Sous sa forme actuelle, le dispositif est d'une grande complexité. Il implique de nombreux acteurs et le croisement important de bases de données, ce qui le rend partiellement inopérant. La CRE est favorable à une simplification de l'aide aux ménages en situation de précarité énergétique. La création du chèque énergie permettra de résoudre ce problème.
J'en viens aux principales conclusions de l'analyse prospective d'évolution de la CSPE à horizon de 2025. Les charges de service public devraient croître régulièrement pendant la période, pour atteindre près de 11 milliards en 2025. Le montant total cumulé des charges de service public entre 2014 et 2025 s'élève à 100 milliards d'euros courants.
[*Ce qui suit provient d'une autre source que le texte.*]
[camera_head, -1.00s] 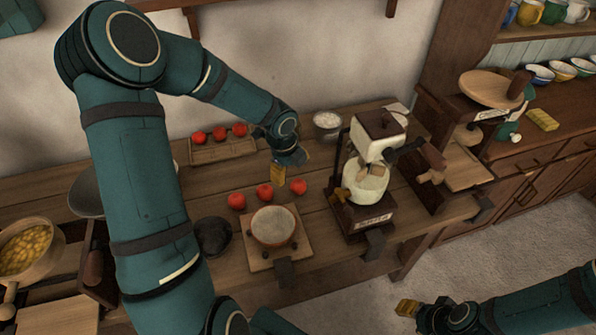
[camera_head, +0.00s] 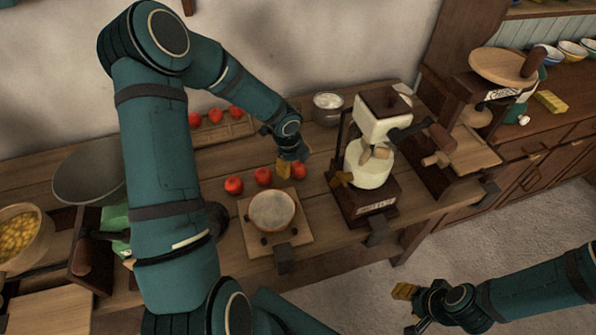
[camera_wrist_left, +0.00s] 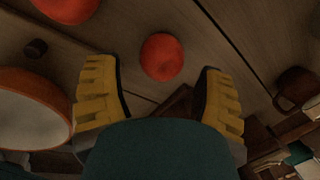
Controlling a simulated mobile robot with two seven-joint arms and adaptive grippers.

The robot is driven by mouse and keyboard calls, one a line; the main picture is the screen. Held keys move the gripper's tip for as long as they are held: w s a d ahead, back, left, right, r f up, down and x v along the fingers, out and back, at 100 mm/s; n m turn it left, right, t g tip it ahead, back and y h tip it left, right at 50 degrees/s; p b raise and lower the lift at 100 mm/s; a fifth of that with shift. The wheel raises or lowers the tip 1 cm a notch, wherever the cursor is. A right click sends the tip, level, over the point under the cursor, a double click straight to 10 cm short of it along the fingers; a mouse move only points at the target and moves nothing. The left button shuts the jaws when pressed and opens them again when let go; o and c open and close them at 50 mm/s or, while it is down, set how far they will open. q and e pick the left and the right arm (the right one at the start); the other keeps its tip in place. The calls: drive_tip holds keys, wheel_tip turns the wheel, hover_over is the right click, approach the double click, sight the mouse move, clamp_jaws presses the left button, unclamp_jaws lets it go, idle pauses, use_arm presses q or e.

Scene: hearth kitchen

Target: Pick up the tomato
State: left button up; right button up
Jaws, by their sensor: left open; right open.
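Three red tomatoes stand in a row on the wooden counter: a left one (camera_head: 233,185), a middle one (camera_head: 263,176) and a right one (camera_head: 299,171). My left gripper (camera_head: 284,169) is open and points down between the middle and right tomatoes, partly covering the right one. In the left wrist view, one tomato (camera_wrist_left: 162,56) appears in the gap between the two yellow fingers (camera_wrist_left: 157,75), not gripped. Another tomato (camera_wrist_left: 67,8) is cut off at the top edge. My right gripper (camera_head: 408,310) is open and empty over the floor at lower right.
A round pot (camera_head: 272,211) on a wooden board is just in front of the tomatoes. A coffee-mill-like machine (camera_head: 368,165) stands close on the right. More tomatoes (camera_head: 215,115) sit in a wooden rack (camera_head: 222,131) behind.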

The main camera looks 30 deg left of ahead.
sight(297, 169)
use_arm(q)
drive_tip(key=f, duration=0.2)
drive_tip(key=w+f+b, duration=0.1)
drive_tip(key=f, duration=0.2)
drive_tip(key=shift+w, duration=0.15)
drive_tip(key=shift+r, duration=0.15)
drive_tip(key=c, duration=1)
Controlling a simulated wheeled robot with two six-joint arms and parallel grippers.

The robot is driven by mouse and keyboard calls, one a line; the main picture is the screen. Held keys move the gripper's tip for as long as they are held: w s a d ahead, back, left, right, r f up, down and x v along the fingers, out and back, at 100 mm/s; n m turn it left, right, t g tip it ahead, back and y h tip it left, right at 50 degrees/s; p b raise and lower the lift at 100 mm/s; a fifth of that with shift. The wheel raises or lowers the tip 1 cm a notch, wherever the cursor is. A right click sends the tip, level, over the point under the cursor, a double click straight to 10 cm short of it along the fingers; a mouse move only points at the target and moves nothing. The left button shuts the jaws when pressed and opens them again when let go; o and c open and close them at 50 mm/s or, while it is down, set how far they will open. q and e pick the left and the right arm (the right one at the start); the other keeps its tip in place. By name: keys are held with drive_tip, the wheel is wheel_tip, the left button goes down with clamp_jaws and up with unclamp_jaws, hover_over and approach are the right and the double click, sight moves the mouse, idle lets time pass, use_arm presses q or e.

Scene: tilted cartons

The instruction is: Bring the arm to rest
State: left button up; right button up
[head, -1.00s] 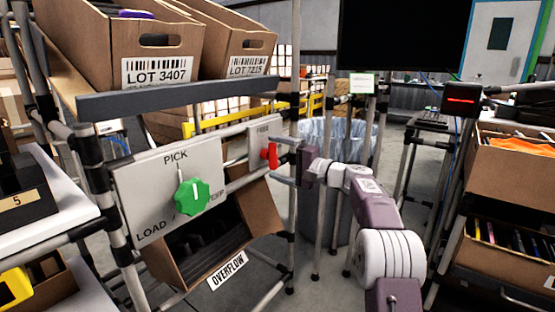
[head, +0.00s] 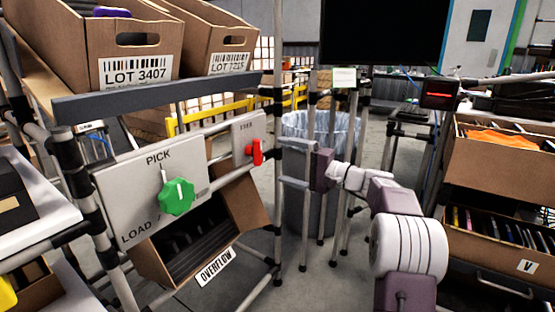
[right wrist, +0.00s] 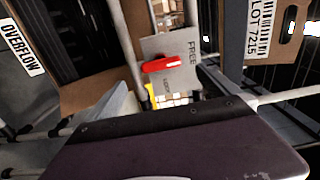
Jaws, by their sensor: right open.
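My right gripper (head: 281,162) is open and empty, its two grey fingers pointing left in the head view. It stands a short gap to the right of a red lever (head: 255,152) on a small grey plate (head: 243,130). The right wrist view shows the red lever (right wrist: 162,64) ahead of the open fingers, beside the word FREE. My right arm reaches in from the lower right. My left gripper is not in view.
A panel (head: 125,200) marked PICK and LOAD carries a green knob (head: 176,196). Cartons LOT 3407 (head: 95,45) and LOT 7215 (head: 215,40) sit tilted above; an OVERFLOW carton (head: 150,262) hangs below. A lined bin (head: 300,218) stands behind my gripper. Cartons (head: 497,170) stand at right.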

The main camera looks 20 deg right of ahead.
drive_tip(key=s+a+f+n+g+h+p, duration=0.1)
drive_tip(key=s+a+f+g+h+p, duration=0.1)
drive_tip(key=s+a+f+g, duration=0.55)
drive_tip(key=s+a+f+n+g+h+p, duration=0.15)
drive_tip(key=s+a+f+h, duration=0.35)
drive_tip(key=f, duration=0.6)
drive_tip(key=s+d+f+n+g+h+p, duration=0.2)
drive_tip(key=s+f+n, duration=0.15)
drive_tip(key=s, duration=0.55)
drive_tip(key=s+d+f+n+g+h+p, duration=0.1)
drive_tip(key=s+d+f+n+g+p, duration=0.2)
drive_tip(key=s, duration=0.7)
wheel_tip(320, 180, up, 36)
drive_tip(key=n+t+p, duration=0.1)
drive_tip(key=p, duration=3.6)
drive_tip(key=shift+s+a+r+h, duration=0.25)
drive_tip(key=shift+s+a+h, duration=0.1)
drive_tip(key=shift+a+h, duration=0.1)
Le poids du passé est prépondérant dans ces charges, puisque 60 % sont liées au parc actuellement en service ou à des décisions d'investissement passées. Le parc photovoltaïque installé fin 2013 devrait générer à lui seul 25 milliards d'euros de surcoûts pour la période.
Les charges liées à de nouvelles installations résultent en grande partie de la mise en service des parcs éoliens en mer lauréats des deux derniers appels d'offres, qui devraient représenter 10 milliards d'euros de charges jusqu'en 2025. La construction de nouveaux moyens de production dans les ZNI pour répondre à l'équilibre offre-demande devrait conduire à un montant total de charges de 3,8 milliards d'euros.
Dans ce scénario, l'augmentation annuelle de la contribution unitaire est capée à 3 euros par MWh jusqu'en 2017, date à laquelle elle atteint 25,50 euros par MWh. En 2025, la CSPE devrait atteindre 30 euros par MWh.
Je terminerai en évoquant la question du recouvrement de la CSPE, et de la mise en oeuvre des mécanismes d'exonération des entreprises électro-intensives. Ces opérations sont assurées par la Caisse des dépôts et supervisées par la CRE. Les enjeux financiers sont considérables : plus de 5 milliards d'euros ont été recouvrés en 2013, et les diverses exonérations de CSPE représentent un montant total d'environ 1 milliard.
Les enjeux financiers que représente la CSPE justifieraient que ces missions soient confiées à une administration disposant de moyens de contrôle plus larges que la CRE.